IDA Pro should pop up. Confirm the architecture and hit “OK”. Once IDA Pro finished recovering the control flow graph verify that you have it in the specified path.
We are now ready to lift the control flow graph to LLVM. To do that execute the following command in your console of choice (make sure you’re in either WSL 2 or in your VM):
# cd into the folder that contains cat.cfg mcsema-lift-9.0 --cfg cat.cfg --output cat.bc --os linux --arch amd64 --explicit_args --merge_segments --name_lifted_sections
Alright, we now have the LLVM bitcode file. This is essentially the LLVM IR bitcode of the
cat binary. Ideally we’d want to look at the LLVM IR in human readable format. To do that execute the following command:
llvm-dis cat.bc -o cat.ll
Congrats, you finally have lifted your binary to LLVM! Now let’s examine what happens if we try to recompile it back:
llvm-link cat.ll -o cat.recompiled.bc # to figure out the libraries to link against use "ldd /bin/cat" remill-clang-9 -o cat.recompiled cat.recompiled.bc -Wl,--section-start=.section_1ff00000=0x1ff00000
Alright, let’s give it a shot:
./cat.recompiled helloworld.txt Segmentation fault (core dumped)

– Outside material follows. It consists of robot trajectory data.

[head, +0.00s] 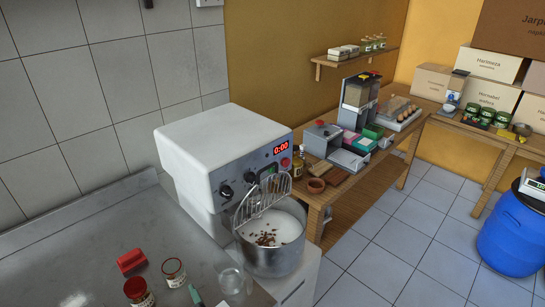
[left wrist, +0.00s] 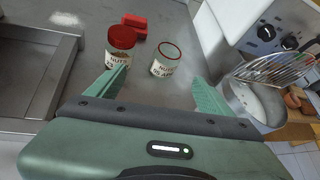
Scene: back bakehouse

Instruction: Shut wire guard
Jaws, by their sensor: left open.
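The wire guard (head: 262,194) of the white mixer (head: 222,145) is tilted up above the steel bowl (head: 272,258), leaving the bowl's top open. The bowl holds white stuff with brown bits on it. In the left wrist view the guard (left wrist: 278,68) is at the right, over the bowl's rim (left wrist: 232,92). My left gripper (left wrist: 162,70) is open and empty, with its green fingers apart over the steel counter, left of the mixer and away from the guard. One green fingertip shows at the bottom of the head view. My right gripper is not in view.
A red-lidded jar (head: 138,290), an open jar (head: 173,271), a red block (head: 131,260) and a clear glass (head: 233,282) stand on the counter (head: 80,260) near my left gripper. A wooden table (head: 345,207) with several goods stands right of the mixer.

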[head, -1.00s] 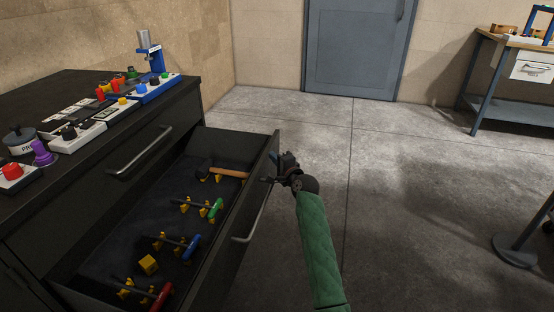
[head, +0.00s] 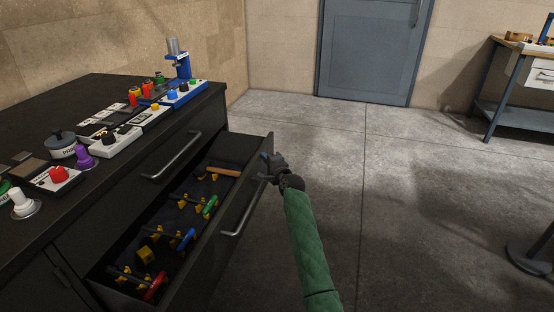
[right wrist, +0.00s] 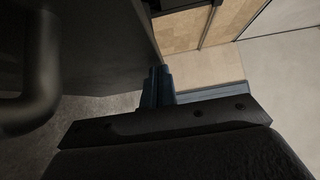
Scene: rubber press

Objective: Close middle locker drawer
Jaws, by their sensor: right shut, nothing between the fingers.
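The middle locker drawer (head: 206,262) is partly open in the head view, pulled out of the dark cabinet (head: 62,222). Its grey bar handle (head: 243,212) is on the front panel. My right gripper (head: 270,165) is shut and empty, at the far end of the drawer front, by its top edge; whether it touches cannot be told. In the right wrist view the shut fingers (right wrist: 158,88) point forward, with a dark panel and a blurred handle bar (right wrist: 30,80) at the left. My left gripper is not in view.
Inside the drawer lie a hammer (head: 222,171), several coloured-handled tools and a yellow cube (head: 146,254). A closed upper drawer has a handle (head: 172,156). Buttons and a blue press (head: 180,68) stand on the cabinet top.

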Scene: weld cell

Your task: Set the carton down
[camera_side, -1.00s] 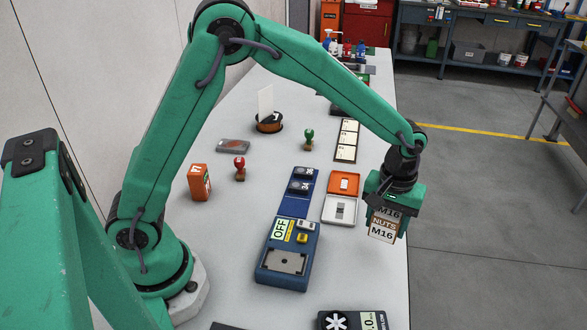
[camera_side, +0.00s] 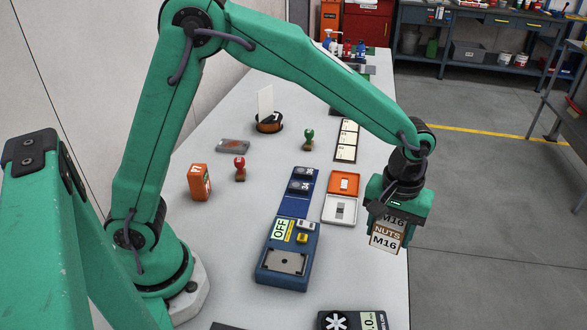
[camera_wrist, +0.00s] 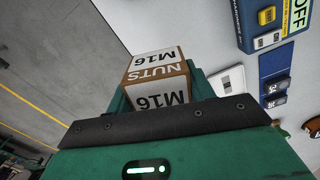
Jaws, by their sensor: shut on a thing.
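The carton (camera_side: 386,236) is a small brown and white box marked M16 NUTS. My gripper (camera_side: 390,222) is shut on it, near the right edge of the white table (camera_side: 340,268). In the wrist view the carton (camera_wrist: 157,78) shows between the jaws, its lettering upside down, with the table edge and grey floor beyond it. Its upper part is hidden by the jaws in the side view. I cannot tell whether its bottom touches the table.
A blue device with an OFF label (camera_side: 283,262) and an open orange and white case (camera_side: 341,210) lie left of the carton. A dark meter (camera_side: 350,321) lies at the front. Two stamps and an orange box (camera_side: 200,182) stand further left. Beyond the right edge is floor.

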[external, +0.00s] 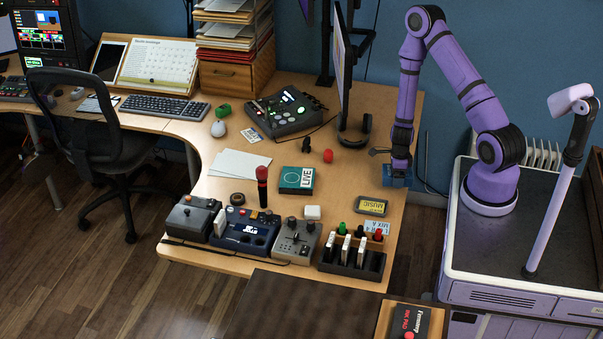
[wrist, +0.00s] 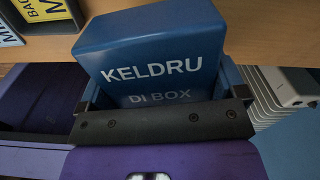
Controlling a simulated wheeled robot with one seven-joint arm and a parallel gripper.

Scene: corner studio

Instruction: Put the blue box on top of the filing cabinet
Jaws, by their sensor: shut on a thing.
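The blue box (external: 398,182) is between the fingers of my gripper (external: 398,172), at the right edge of the desk. In the wrist view the blue box (wrist: 150,55) shows the words "KELDRU DI BOX", and my gripper (wrist: 165,98) is shut on its two sides. The desk edge lies behind the box there. I cannot tell whether the box touches the desk. No filing cabinet is clearly recognisable. A dark brown top (external: 305,312) at the bottom centre is cut off by the frame, so I cannot tell what it belongs to.
A black ink pad box (external: 410,322) lies at the bottom right.

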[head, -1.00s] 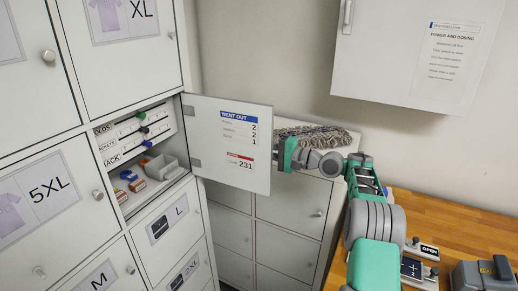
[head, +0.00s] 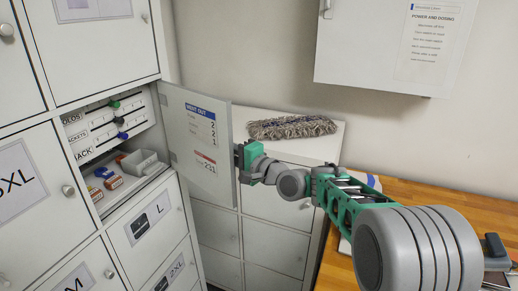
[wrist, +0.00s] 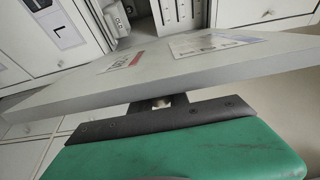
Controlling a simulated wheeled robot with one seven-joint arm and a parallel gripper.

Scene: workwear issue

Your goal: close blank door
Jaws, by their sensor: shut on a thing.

Well, that’s a bummer. I figured it’s a hit or miss situation. I tried McSema on some other binaries (mostly CTF challenges) and it seemed to work. However, as soon as I tried instrumenting the IR (by adding simple calls or primitive instructions) every binary started segfaulting again. This may be a mistake on my side, however, at this point I started using revng and ditched McSema entirely. We’ll cover more about that in my next article (with a hands on example!).
That being said: I hope you’ll find more luck with McSema!